Comments


  • Well, we agree on something else, Mike. What we are seeing now is not necessarily what we will see as the year progresses, regarding GOP candidates. The waters are being tested, and the media may spend some useless bullets, but I guess they suspect that.

    I am sure that Obama knew how many states there are, but it goes to show that being in front of media, friendly or not, there are going to be some mis statements. Some of these newcomers are going to be amazed at the difference in stress levels at this level of political competition.

    April 17, 2011 at 2:55 p.m.

  • Now, jbj, don't start getting super sensitive on me; context is everything.

    I'm merely repeating stuff I hear from conservatives like George Will, David Frum, David Brooks, Kathleen Parker, Ed Rollins, Karl Rowe, and senators John Tume and Pat Toomey to name a few. I put them together with the what I hear from Charlie Cook,Mike Murphy and Chuck Todd..... They're merely political analysis and not based on partisan rhetoric..... Honestly jbj, do you really think that a former professor of law, state and national senator, the president of Harvard Law review does not know how many states there are in in United States?... Reasonable people know that Obama was exhausted when he answered the question. True, exhausted or not the subconscious should have come out with 50 as an answer. ... Donald and Trump cut off the questions before the interviewer could go any further... He gets a pass for now for not knowing we have 535 members of Congress but it's the media's job to see just how much the candidates know. You can also get a lot information from the debates.

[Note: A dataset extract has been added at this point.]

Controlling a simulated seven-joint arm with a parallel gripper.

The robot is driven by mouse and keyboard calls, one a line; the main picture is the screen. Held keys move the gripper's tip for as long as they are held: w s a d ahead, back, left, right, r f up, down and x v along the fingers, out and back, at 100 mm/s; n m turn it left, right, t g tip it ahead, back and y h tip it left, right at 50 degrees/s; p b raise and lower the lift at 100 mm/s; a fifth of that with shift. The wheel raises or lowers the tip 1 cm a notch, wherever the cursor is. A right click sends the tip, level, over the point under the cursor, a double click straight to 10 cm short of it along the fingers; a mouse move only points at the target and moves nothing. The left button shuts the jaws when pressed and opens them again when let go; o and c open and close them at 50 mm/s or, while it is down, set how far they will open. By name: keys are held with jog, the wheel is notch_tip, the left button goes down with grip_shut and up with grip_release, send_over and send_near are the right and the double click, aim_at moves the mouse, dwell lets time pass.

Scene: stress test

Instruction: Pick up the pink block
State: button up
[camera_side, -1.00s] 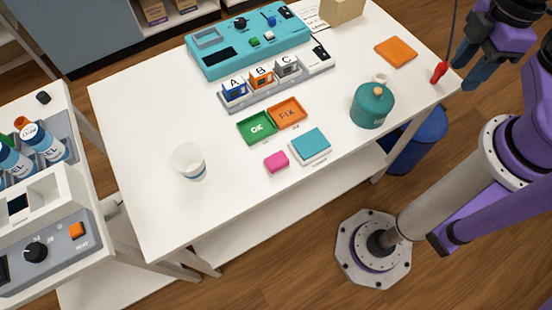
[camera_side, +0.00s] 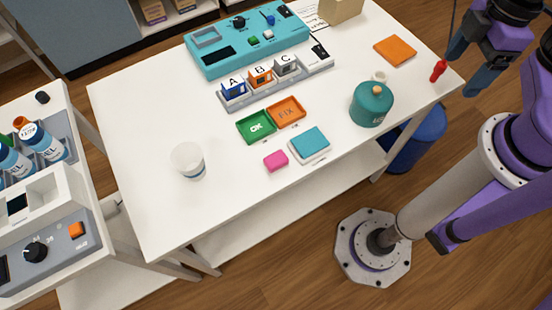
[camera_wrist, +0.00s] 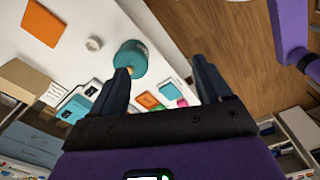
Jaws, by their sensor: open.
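The pink block (camera_side: 276,161) lies on the white table near its front edge, left of a teal square block on a light pad (camera_side: 311,145). The pink block also shows small in the wrist view (camera_wrist: 182,102), between my fingers and well beyond them. My gripper (camera_side: 466,65) is at the upper right of the side view, past the table's right end and far from the block. In the wrist view my gripper (camera_wrist: 161,65) has its two dark fingers spread wide with nothing between them.
A teal kettle-like pot (camera_side: 372,104) stands between my gripper and the block. An orange square (camera_side: 395,50) lies at right.

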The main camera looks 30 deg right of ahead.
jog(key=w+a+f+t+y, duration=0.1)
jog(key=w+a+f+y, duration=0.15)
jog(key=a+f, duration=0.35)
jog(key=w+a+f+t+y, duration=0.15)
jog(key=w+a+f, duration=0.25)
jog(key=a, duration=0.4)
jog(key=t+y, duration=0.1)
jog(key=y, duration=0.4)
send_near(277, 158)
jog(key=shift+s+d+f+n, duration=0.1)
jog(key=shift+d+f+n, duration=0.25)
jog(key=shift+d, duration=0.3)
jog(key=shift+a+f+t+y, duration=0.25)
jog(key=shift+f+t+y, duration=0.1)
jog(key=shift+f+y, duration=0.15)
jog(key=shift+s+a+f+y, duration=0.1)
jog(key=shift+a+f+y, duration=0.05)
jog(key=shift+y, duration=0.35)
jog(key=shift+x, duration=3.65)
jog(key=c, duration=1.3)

    We both know that the GOP has a pro- life litmus test; I was merely thinking out loud when I said that Trump will have a tough time winning in the first primary state,Iowa. Michelle Bachmann and Mike Huckabee have a better chance with that evangelical crowd. That same test will have to be met in the third primary state of South Carolina. Winning two out of three primary states will get the checks flowing, media attention, and momentum... I was not referencing the same old left right arguments of media bias or the 2008 election rhetoric.... You have a different opinion; that's fine, I guess we'll have to wait and see if you're right.

    I agree and I've said it in another blog elsewhere that a serious GOP candidates like Mitch Daniels,Jeb Bush,Mitt Romney,Tim Pawlenty or Chris Christie will emerge sometime in the fall but right now the pretenders are taking up all the oxygen.

    April 17, 2011 at 10:09 a.m.

  • Trump 2012!

    April 16, 2011 at 11:05 p.m.

  • Well, Mike, I guess all candidates have their drawbacks, but if Obama can make it with Ayres and Wright, I guess Trump can overcome his bankrupcies and multiple marriages. And at least he knows how many states are in the USA. The media will have their fun but most people who would vote Republican have figured out the bias.

    Actually, Trump is not my choice, but many agree with much of what he says and that is going to get him some backing.... and lots of attention. We both know most voters are not as informed as we would like, and often vote based on "against" instead of "for" someone or something.

    Anyone running as Republican who poses any threat is going to get the Sarah Palin treatment. So we probably won't see anyone venture forth until the last minute. But most Republicans do have a list of some very promising possiblities.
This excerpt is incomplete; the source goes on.